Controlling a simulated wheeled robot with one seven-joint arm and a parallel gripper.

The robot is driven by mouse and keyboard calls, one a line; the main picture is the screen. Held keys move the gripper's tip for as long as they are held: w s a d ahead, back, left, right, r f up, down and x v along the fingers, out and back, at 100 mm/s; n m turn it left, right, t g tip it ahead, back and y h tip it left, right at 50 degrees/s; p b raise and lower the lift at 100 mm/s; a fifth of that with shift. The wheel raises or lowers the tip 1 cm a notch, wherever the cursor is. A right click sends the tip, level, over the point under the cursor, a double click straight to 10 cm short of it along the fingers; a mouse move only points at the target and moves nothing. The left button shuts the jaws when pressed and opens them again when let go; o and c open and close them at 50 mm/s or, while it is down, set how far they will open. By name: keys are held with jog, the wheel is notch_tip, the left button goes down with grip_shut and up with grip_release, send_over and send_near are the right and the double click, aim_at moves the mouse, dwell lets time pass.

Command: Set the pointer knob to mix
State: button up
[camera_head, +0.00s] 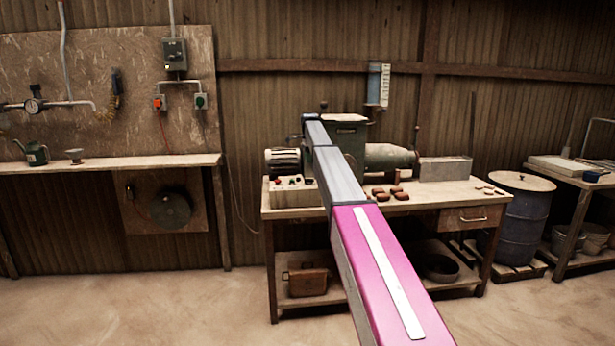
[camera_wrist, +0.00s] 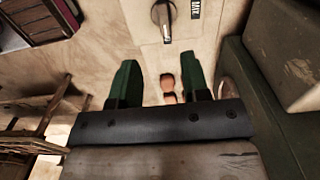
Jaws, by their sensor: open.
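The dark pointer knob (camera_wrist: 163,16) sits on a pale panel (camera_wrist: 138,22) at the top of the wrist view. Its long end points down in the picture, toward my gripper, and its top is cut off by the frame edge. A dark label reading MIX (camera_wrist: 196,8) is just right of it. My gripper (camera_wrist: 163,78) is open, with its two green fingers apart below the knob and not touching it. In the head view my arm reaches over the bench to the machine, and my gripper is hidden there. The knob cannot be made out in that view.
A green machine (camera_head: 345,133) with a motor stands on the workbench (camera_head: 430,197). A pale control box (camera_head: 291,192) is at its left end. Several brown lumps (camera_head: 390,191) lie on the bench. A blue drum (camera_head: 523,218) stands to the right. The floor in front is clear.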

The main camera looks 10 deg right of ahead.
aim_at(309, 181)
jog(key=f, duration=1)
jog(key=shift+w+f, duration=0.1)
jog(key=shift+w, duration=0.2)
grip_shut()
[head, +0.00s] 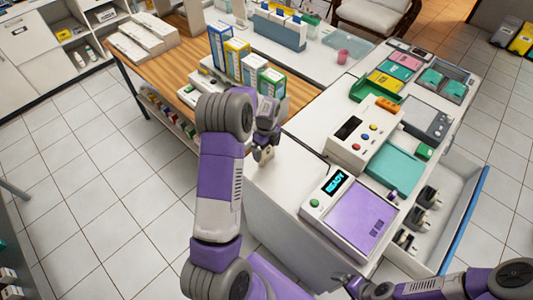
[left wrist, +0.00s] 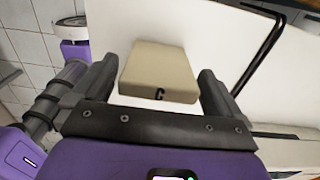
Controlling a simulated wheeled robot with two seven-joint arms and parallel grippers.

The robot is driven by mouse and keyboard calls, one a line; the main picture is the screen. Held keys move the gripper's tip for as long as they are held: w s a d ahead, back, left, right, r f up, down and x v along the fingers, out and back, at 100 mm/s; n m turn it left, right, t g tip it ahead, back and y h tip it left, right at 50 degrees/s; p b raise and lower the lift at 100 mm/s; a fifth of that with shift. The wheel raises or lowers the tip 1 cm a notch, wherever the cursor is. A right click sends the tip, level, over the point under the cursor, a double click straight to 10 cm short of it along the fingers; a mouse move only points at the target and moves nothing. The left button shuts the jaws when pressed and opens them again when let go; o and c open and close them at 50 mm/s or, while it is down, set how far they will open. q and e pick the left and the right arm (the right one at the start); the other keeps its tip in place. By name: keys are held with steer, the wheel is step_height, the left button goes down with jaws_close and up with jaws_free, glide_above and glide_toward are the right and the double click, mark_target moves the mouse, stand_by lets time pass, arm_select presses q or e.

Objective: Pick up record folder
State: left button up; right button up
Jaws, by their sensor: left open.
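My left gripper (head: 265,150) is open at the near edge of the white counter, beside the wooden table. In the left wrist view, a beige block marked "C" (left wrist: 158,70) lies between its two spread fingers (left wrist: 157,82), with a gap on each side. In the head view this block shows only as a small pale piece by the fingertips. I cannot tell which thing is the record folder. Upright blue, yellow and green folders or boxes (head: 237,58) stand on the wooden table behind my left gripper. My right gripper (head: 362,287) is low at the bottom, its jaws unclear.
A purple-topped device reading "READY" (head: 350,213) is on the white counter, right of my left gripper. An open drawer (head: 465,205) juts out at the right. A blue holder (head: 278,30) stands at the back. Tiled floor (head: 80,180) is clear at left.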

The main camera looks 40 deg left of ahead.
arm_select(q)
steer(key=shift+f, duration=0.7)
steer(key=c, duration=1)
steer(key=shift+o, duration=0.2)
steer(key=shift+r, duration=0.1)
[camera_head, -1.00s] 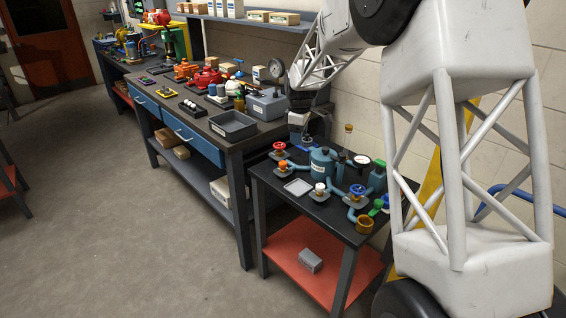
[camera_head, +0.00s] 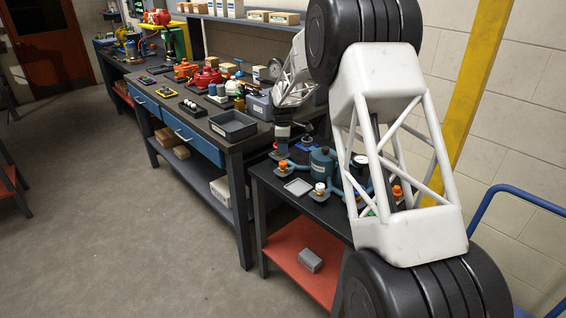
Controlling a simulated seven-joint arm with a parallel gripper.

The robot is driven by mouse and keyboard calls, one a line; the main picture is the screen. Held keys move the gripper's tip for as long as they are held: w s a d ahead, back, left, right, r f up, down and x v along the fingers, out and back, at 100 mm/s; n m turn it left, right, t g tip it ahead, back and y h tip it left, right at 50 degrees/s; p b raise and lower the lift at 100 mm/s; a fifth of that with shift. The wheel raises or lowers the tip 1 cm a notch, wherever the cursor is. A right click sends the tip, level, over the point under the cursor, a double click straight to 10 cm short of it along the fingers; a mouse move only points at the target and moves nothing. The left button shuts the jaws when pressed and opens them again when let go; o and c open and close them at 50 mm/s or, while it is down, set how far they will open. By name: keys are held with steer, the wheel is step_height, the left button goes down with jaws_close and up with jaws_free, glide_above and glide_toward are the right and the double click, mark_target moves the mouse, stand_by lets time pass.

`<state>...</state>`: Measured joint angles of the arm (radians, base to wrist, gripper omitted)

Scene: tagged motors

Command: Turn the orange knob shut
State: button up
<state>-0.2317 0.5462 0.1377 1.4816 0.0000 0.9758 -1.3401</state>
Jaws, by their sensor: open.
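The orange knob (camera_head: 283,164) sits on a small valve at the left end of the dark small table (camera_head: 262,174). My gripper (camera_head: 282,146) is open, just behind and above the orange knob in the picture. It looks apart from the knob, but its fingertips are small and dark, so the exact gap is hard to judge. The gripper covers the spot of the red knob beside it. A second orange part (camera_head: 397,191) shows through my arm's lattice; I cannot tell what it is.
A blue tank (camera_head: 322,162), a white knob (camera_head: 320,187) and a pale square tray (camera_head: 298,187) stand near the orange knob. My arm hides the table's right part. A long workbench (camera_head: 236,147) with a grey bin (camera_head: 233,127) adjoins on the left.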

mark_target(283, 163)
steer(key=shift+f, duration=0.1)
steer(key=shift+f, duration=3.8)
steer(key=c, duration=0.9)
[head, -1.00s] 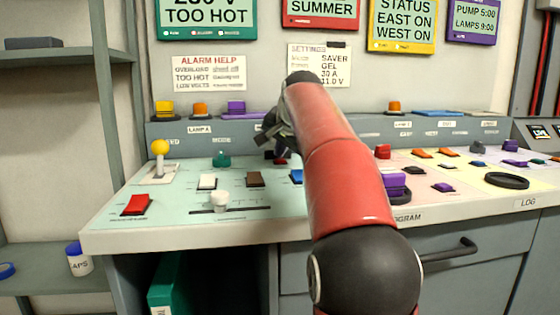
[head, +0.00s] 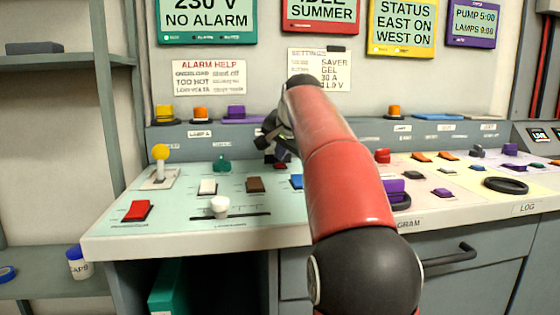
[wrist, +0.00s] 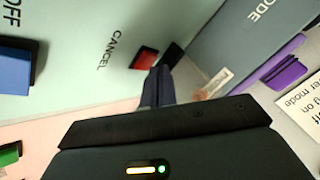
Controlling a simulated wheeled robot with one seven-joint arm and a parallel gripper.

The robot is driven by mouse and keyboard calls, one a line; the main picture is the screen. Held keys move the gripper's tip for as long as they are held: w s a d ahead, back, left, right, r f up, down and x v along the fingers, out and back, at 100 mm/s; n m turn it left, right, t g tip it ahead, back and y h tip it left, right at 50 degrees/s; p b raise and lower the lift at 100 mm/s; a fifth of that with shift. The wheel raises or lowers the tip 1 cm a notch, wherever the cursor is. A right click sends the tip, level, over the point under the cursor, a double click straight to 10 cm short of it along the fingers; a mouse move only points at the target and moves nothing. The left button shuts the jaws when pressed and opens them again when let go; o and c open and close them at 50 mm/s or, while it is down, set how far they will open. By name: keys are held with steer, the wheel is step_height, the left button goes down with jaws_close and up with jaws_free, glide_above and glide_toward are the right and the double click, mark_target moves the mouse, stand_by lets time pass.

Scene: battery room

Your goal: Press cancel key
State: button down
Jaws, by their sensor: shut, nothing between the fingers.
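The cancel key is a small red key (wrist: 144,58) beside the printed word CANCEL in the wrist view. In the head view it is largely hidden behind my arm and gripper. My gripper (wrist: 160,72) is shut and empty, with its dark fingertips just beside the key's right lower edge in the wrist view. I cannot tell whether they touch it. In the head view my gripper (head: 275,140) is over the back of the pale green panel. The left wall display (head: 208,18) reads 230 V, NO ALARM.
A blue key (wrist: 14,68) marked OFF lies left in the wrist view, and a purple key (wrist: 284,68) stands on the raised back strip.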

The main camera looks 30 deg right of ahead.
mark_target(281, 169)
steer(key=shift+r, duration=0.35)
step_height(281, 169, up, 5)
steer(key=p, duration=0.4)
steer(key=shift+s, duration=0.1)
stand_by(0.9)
========
## Work to complete:
Set down exactly the lines above, from the line containing "[left wrist, +0.00s]" through the line containing "State: left button up; right button up". Skip the pictures.

## Reply:
[left wrist, +0.00s] 
Controlling a simulated wheeled robot with two seven-joint arms and parallel grippers.

The robot is driven by mouse and keyboard calls, one a line; the main picture is the screen. Held keys move the gripper's tip for as long as they are held: w s a d ahead, back, left, right, r f up, down and x v along the fingers, out and back, at 100 mm/s; n m turn it left, right, t g tip it ahead, back and y h tip it left, right at 50 degrees/s; p b raise and lower the lift at 100 mm/s; a fifth of that with shift. The wheel raises or lowers the tip 1 cm a notch, wherever the cursor is. A right click sends the tip, level, over the point under the cursor, a double click straight to 10 cm short of it along the fingers; a mouse move only points at the target and moves nothing. The left button shuts the jaws when pressed and opens them again when let go; o and c open and close them at 50 mm/s or, while it is down, set how far they will open. q and e pick the left and the right arm (the right one at the start); the other keeps its tip in place. By name: keys are held with steer, the wheel is step_height, the left button goes down with jaws_close and up with jaws_free, glide_above and glide_toward are the right and the double click, mark_target moves the mouse, stand_by lets time pass, arm_select presses q or e.

Objective: Pick up record folder
State: left button up; right button up

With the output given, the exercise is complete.